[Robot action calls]
* * * *

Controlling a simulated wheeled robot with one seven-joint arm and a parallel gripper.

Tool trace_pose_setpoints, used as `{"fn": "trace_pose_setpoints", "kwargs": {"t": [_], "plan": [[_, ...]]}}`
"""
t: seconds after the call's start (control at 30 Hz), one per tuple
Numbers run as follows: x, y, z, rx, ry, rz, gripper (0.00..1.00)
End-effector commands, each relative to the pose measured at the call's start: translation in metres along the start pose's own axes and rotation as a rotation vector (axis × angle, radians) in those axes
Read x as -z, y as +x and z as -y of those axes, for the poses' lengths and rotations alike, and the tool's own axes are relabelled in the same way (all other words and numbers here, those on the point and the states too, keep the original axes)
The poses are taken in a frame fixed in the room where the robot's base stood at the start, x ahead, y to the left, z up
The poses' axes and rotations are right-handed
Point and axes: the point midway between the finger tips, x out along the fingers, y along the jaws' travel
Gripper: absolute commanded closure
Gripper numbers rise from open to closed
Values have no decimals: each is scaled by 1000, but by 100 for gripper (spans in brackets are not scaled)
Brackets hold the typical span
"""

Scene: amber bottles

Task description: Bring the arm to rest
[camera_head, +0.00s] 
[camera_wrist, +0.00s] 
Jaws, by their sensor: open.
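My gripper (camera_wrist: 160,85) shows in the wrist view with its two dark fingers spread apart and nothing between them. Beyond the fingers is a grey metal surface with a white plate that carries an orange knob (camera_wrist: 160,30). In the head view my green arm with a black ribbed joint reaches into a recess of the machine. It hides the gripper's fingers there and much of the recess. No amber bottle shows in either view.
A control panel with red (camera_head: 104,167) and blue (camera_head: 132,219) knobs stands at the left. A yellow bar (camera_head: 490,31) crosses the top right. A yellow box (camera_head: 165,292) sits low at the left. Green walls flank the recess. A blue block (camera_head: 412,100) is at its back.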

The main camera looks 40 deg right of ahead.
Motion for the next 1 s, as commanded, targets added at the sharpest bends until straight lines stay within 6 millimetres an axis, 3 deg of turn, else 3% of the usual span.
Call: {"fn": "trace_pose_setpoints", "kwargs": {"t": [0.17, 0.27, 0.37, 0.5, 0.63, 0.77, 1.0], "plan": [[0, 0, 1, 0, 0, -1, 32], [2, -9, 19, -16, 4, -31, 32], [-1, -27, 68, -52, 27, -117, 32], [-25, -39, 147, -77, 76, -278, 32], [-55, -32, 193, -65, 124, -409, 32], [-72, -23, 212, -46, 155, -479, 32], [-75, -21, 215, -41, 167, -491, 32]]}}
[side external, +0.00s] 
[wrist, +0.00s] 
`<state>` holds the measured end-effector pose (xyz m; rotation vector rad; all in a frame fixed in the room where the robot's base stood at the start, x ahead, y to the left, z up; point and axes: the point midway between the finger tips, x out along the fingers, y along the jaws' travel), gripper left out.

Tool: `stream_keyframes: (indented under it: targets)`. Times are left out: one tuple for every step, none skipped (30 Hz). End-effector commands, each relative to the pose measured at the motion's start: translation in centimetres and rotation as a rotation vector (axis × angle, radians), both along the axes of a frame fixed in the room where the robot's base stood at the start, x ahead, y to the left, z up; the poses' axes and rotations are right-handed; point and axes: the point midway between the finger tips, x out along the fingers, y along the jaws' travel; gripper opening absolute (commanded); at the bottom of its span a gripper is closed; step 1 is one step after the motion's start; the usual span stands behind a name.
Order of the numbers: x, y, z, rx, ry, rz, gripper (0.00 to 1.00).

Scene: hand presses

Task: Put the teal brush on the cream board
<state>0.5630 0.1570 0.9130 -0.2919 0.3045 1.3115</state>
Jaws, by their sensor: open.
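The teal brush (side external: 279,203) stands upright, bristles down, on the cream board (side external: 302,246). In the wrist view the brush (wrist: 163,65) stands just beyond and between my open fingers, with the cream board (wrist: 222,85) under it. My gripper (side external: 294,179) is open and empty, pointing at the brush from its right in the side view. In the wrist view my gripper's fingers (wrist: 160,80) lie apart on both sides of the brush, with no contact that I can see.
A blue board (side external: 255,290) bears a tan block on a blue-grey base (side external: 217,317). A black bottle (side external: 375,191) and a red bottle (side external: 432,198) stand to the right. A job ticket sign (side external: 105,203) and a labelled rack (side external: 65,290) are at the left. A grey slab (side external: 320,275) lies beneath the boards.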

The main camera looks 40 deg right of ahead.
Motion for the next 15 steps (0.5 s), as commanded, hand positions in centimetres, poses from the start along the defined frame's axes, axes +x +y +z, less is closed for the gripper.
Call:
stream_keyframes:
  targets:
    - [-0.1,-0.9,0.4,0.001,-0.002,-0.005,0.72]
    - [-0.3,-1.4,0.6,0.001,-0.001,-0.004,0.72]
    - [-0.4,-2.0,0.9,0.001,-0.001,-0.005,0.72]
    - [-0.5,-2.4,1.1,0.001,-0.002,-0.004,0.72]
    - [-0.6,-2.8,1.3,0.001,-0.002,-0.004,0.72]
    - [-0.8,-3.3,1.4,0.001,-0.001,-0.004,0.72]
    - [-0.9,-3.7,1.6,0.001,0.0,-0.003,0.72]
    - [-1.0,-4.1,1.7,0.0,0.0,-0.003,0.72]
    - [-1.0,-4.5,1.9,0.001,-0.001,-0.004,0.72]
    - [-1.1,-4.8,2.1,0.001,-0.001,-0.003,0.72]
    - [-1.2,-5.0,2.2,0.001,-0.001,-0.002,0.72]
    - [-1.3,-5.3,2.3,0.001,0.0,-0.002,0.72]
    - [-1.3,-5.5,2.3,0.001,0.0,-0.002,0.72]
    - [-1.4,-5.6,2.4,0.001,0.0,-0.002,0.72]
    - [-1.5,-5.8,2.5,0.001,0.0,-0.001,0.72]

* * * *

# Exercise brief:
Your task is to output exactly the lines from the one with "Numbers run as" through the one with "Motion for the next 1 s, as", counting both ends.

# Output below:
Numbers run as follows: x, y, z, rx, ry, rz, gripper (0.00..1.00)
End-effector commands, each relative to the pose measured at the call's start: translation in metres along the start pose's own axes and rotation as a rotation vector (axis × angle, radians) in those axes
Read x as -z, y as +x and z as -y of those axes, for the poses' lengths and rotations alike, and the tool's own axes are relabelled in the same way (all other words and numbers here, those on the point and the states too, keep the original axes)
The poses are taken in a frame fixed in the room where the robot's base stood at the start, x ahead, y to the left, z up
The poses' axes and rotations are right-handed
Point and axes: the point midway between the finger tips, x out along the fingers, y along the jaws' travel
Gripper: absolute commanded closure
Gripper numbers rise from open to closed
Values have no decimals: each is scaled by 1000, but by 100 for gripper (spans in brackets are not scaled)
Brackets hold the typical span
"""

Scene: amber bottles

Task description: Bring the arm to rest
[camera_head, +0.00s] 
[camera_wrist, +0.00s] 
Jaws, by their sensor: open.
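My gripper (camera_wrist: 160,85) shows in the wrist view with its two dark fingers spread apart and nothing between them. Beyond the fingers is a grey metal surface with a white plate that carries an orange knob (camera_wrist: 160,30). In the head view my green arm with a black ribbed joint reaches into a recess of the machine. It hides the gripper's fingers there and much of the recess. No amber bottle shows in either view.
A control panel with red (camera_head: 104,167) and blue (camera_head: 132,219) knobs stands at the left. A yellow bar (camera_head: 490,31) crosses the top right. A yellow box (camera_head: 165,292) sits low at the left. Green walls flank the recess. A blue block (camera_head: 412,100) is at its back.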

The main camera looks 40 deg right of ahead.
Motion for the next 1 s, as commanded, targets added at the sharpest bends until straight lines stay within 6 millimetres an axis, 3 deg of turn, else 3% of the usual span.

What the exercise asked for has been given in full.